| Problem statement |
Retype all the entries word for word, but omit the pictures.

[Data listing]
§
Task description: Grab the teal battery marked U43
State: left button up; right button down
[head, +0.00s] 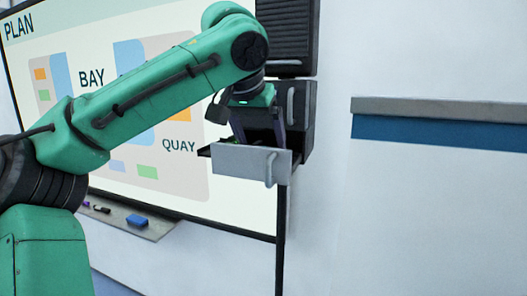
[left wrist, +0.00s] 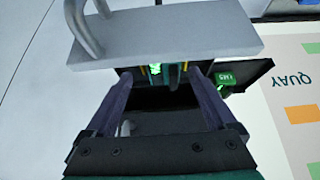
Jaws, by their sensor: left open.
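My left gripper (head: 264,130) points down into the open drawer (head: 240,162) of a dark wall cabinet. In the left wrist view its open fingers (left wrist: 158,78) reach toward the drawer's inside, behind the grey drawer front (left wrist: 165,35). A green block (left wrist: 224,78) with a small pale label lies in the drawer, outside the right-hand finger. The label is too small and turned to read surely. A bright green glowing item (left wrist: 155,70) and narrow dark teal and orange shapes show between the fingertips, against the drawer front. I cannot tell which is the U43 battery. My right gripper is not in view.
The drawer front has a grey loop handle (head: 270,168). More dark cabinet units (head: 288,35) stand above it. A whiteboard (head: 120,100) with a ledge (head: 125,215) holding pens and a blue eraser is at left. A white wall block (head: 440,190) stands at right.

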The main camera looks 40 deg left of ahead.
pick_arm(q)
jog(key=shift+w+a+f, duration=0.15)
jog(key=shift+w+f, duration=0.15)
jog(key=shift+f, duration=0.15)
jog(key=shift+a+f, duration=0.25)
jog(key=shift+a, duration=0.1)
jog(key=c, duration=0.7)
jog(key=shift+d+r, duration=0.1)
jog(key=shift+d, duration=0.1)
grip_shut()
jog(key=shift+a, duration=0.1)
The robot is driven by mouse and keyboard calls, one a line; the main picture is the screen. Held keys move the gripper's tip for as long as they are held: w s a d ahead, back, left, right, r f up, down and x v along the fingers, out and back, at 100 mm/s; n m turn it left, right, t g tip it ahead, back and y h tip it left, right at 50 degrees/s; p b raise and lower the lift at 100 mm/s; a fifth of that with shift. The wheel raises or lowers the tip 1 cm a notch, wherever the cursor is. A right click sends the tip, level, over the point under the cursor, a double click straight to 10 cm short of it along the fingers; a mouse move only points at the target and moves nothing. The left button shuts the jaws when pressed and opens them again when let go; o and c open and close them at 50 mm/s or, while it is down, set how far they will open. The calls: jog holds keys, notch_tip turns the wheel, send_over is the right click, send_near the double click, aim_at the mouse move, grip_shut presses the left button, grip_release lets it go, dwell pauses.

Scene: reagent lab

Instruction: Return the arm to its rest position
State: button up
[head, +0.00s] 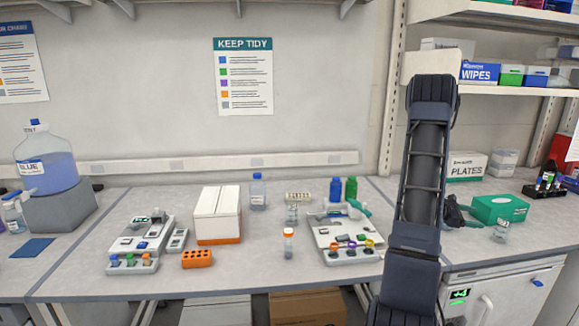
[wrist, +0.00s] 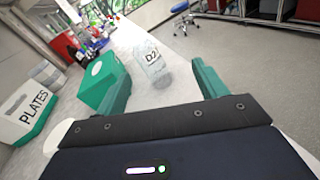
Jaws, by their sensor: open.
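My arm stands upright in the right half of the head view, in front of the bench. My gripper (wrist: 161,72) shows in the wrist view with its two green fingers spread apart. Nothing is held. A clear bottle labelled D2 (wrist: 152,66) stands on the bench beyond the fingers, seen through the gap between them. It also shows in the head view (head: 501,230), right of my arm.
A green box (wrist: 102,80) and a PLATES box (wrist: 25,112) stand left of the bottle in the wrist view. In the head view, a device with coloured caps (head: 345,240) sits left of my arm. A shelf (head: 500,88) holds boxes above right. A white fridge (head: 500,295) is below.

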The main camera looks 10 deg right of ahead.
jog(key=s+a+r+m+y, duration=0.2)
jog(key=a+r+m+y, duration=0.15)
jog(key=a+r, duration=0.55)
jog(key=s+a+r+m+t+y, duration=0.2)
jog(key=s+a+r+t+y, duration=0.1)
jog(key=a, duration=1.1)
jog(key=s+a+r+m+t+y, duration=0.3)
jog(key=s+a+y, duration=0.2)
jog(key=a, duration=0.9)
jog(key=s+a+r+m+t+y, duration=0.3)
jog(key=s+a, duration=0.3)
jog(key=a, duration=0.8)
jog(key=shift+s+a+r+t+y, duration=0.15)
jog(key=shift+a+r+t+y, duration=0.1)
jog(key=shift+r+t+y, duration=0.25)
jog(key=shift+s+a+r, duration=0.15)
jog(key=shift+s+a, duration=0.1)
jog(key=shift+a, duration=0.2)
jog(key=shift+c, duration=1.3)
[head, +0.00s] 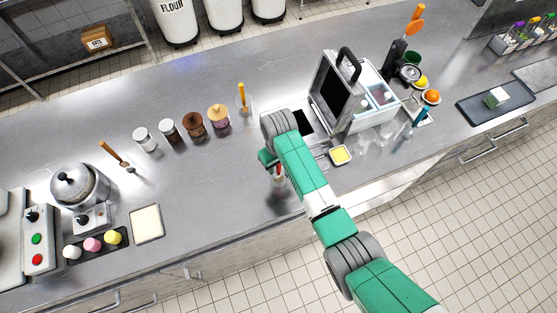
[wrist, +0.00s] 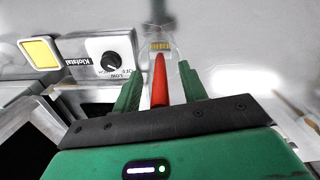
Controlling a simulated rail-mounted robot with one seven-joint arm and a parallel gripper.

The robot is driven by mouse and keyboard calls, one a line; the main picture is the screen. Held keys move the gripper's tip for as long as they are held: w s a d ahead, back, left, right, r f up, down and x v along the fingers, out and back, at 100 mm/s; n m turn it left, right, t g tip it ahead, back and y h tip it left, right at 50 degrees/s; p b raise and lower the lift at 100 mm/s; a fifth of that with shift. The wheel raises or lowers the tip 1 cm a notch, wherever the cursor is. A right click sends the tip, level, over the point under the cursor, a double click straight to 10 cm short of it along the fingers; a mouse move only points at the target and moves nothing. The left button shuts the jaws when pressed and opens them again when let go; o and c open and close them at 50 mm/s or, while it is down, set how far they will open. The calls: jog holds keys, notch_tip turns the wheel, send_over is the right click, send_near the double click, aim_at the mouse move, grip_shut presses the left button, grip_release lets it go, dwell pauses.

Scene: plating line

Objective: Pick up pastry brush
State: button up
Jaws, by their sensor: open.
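A red-handled tool (wrist: 159,82), which looks like the pastry brush, shows in the wrist view with a yellowish end beyond the handle. A clear, glass-like outline surrounds that far end. My gripper (wrist: 160,88) is open, with one green finger on each side of the red handle. I cannot tell whether either finger touches it. In the head view my gripper (head: 275,165) is low over the counter near its front edge, and a bit of red (head: 279,171) shows beside it. My arm and gripper hide most of the tool there.
A boxy appliance (head: 334,88) with a black handle stands to the right, with a yellow-filled dish (head: 340,155) in front. A clear holder with a yellow-handled tool (head: 242,95) and several jars (head: 193,123) stand behind left. The counter (head: 205,190) left of my gripper is clear.

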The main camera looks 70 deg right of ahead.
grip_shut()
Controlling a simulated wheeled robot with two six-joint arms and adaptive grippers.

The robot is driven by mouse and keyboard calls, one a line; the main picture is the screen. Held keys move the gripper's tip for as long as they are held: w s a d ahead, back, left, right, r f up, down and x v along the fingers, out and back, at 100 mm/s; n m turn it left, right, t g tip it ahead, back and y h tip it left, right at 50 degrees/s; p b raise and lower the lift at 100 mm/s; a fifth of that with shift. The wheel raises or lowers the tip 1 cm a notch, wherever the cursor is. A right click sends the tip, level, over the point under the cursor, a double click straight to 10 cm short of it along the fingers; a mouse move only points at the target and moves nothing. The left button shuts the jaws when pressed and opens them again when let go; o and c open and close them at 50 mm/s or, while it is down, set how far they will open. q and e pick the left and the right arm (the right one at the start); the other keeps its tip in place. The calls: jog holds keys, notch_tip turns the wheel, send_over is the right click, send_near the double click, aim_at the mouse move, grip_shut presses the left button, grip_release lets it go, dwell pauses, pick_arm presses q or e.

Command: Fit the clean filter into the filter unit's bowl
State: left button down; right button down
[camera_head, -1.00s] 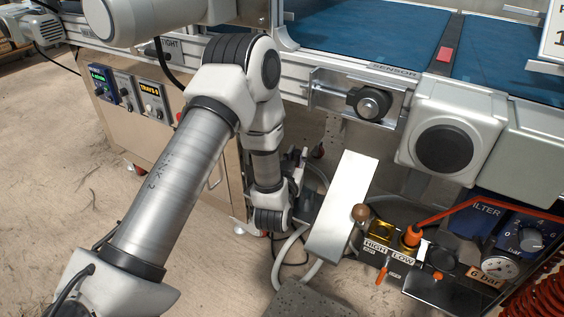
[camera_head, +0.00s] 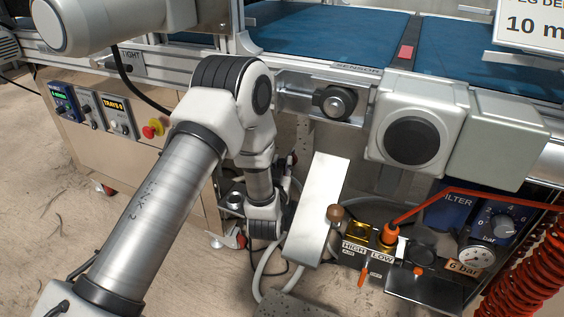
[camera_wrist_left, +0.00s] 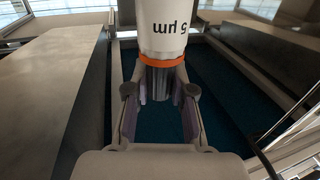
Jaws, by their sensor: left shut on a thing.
§
| Expected answer |
Task description: Grab the teal battery marked U43
State: left button up; right button down
[head, +0.00s] 
[left wrist, +0.00s] 
Jaws, by their sensor: left open.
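My left gripper (head: 264,130) points down into the open drawer (head: 240,162) of a dark wall cabinet. In the left wrist view its open fingers (left wrist: 158,78) reach toward the drawer's inside, behind the grey drawer front (left wrist: 165,35). A green block (left wrist: 224,78) with a small pale label lies in the drawer, outside the right-hand finger. The label is too small and turned to read surely. A bright green glowing item (left wrist: 155,70) and narrow dark teal and orange shapes show between the fingertips, against the drawer front. I cannot tell which is the U43 battery. My right gripper is not in view.
The drawer front has a grey loop handle (head: 270,168). More dark cabinet units (head: 288,35) stand above it. A whiteboard (head: 120,100) with a ledge (head: 125,215) holding pens and a blue eraser is at left. A white wall block (head: 440,190) stands at right.

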The main camera looks 40 deg left of ahead.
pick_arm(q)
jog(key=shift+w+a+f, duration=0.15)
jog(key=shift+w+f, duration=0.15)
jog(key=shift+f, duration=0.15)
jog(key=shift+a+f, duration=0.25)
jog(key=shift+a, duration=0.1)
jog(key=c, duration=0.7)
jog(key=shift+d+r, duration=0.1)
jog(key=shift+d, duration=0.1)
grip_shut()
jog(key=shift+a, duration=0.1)
The robot is driven by mouse and keyboard calls, one a line; the main picture is the screen. Held keys move the gripper's tip for as long as they are held: w s a d ahead, back, left, right, r f up, down and x v along the fingers, out and back, at 100 mm/s; n m turn it left, right, t g tip it ahead, back and y h tip it left, right at 50 degrees/s; p b raise and lower the lift at 100 mm/s; a fifth of that with shift. The wheel raises or lowers the tip 1 cm a notch, wherever the cursor is. A right click sends the tip, level, over the point under the cursor, a double click straight to 10 cm short of it along the fingers; a mouse move only points at the target and moves nothing. The left button shuts the jaws when pressed and opens them again when let go; o and c open and close them at 50 mm/s or, while it is down, set how far they will open. The calls: jog holds keys, notch_tip turns the wheel, send_over is the right click, send_near the double click, aim_at the mouse move, grip_shut presses the left button, grip_release lets it go, dwell pauses.

Scene: reagent lab

Instruction: Return the arm to its rest position
State: button up
[head, +0.00s] 
[wrist, +0.00s] 
Jaws, by their sensor: open.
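My arm stands upright in the right half of the head view, in front of the bench. My gripper (wrist: 161,72) shows in the wrist view with its two green fingers spread apart. Nothing is held. A clear bottle labelled D2 (wrist: 152,66) stands on the bench beyond the fingers, seen through the gap between them. It also shows in the head view (head: 501,230), right of my arm.
A green box (wrist: 102,80) and a PLATES box (wrist: 25,112) stand left of the bottle in the wrist view. In the head view, a device with coloured caps (head: 345,240) sits left of my arm. A shelf (head: 500,88) holds boxes above right. A white fridge (head: 500,295) is below.

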The main camera looks 10 deg right of ahead.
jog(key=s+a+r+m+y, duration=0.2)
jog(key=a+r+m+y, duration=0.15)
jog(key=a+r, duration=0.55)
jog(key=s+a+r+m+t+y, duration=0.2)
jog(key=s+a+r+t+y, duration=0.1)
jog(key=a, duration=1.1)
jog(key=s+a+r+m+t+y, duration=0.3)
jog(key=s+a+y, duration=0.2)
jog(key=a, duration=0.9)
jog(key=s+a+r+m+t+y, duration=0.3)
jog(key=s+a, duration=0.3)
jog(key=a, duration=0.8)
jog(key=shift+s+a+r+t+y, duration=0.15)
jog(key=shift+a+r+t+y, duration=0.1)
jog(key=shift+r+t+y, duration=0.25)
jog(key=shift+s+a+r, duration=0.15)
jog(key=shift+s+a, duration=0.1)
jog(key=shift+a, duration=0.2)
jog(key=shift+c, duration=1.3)
[head, +0.00s] 
[wrist, +0.00s] 
Controlling a simulated rail-mounted robot with one seven-joint arm and a parallel gripper.

The robot is driven by mouse and keyboard calls, one a line; the main picture is the screen. Held keys move the gripper's tip for as long as they are held: w s a d ahead, back, left, right, r f up, down and x v along the fingers, out and back, at 100 mm/s; n m turn it left, right, t g tip it ahead, back and y h tip it left, right at 50 degrees/s; p b raise and lower the lift at 100 mm/s; a fifth of that with shift. The wheel raises or lowers the tip 1 cm a notch, wherever the cursor is. A right click sends the tip, level, over the point under the cursor, a double click straight to 10 cm short of it along the fingers; a mouse move only points at the target and moves nothing. The left button shuts the jaws when pressed and opens them again when let go; o and c open and close them at 50 mm/s or, while it is down, set how far they will open. The calls: jog holds keys, notch_tip turns the wheel, send_over is the right click, send_near the double click, aim_at the mouse move, grip_shut presses the left button, grip_release lets it go, dwell pauses.

Scene: plating line

Objective: Pick up pastry brush
State: button up
Jaws, by their sensor: open.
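A red-handled tool (wrist: 159,82), which looks like the pastry brush, shows in the wrist view with a yellowish end beyond the handle. A clear, glass-like outline surrounds that far end. My gripper (wrist: 160,88) is open, with one green finger on each side of the red handle. I cannot tell whether either finger touches it. In the head view my gripper (head: 275,165) is low over the counter near its front edge, and a bit of red (head: 279,171) shows beside it. My arm and gripper hide most of the tool there.
A boxy appliance (head: 334,88) with a black handle stands to the right, with a yellow-filled dish (head: 340,155) in front. A clear holder with a yellow-handled tool (head: 242,95) and several jars (head: 193,123) stand behind left. The counter (head: 205,190) left of my gripper is clear.

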The main camera looks 70 deg right of ahead.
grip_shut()
Controlling a simulated wheeled robot with two six-joint arms and adaptive grippers.

The robot is driven by mouse and keyboard calls, one a line; the main picture is the screen. Held keys move the gripper's tip for as long as they are held: w s a d ahead, back, left, right, r f up, down and x v along the fingers, out and back, at 100 mm/s; n m turn it left, right, t g tip it ahead, back and y h tip it left, right at 50 degrees/s; p b raise and lower the lift at 100 mm/s; a fifth of that with shift. The wheel raises or lowers the tip 1 cm a notch, wherever the cursor is. A right click sends the tip, level, over the point under the cursor, a double click straight to 10 cm short of it along the fingers; a mouse move only points at the target and moves nothing. The left button shuts the jaws when pressed and opens them again when let go; o and c open and close them at 50 mm/s or, while it is down, set how far they will open. q and e pick the left and the right arm (the right one at the start); the other keeps its tip in place. The calls: jog holds keys, notch_tip turns the wheel, send_over is the right click, send_near the double click, aim_at the mouse move, grip_shut presses the left button, grip_release lets it go, dwell pauses, pick_arm presses q or e.

Command: Fit the clean filter into the filter unit's bowl
State: left button down; right button down
[camera_head, -1.00s] 
[camera_head, +0.00s] 
[camera_wrist_left, +0.00s] 
Jaws, by their sensor: left shut on a thing.

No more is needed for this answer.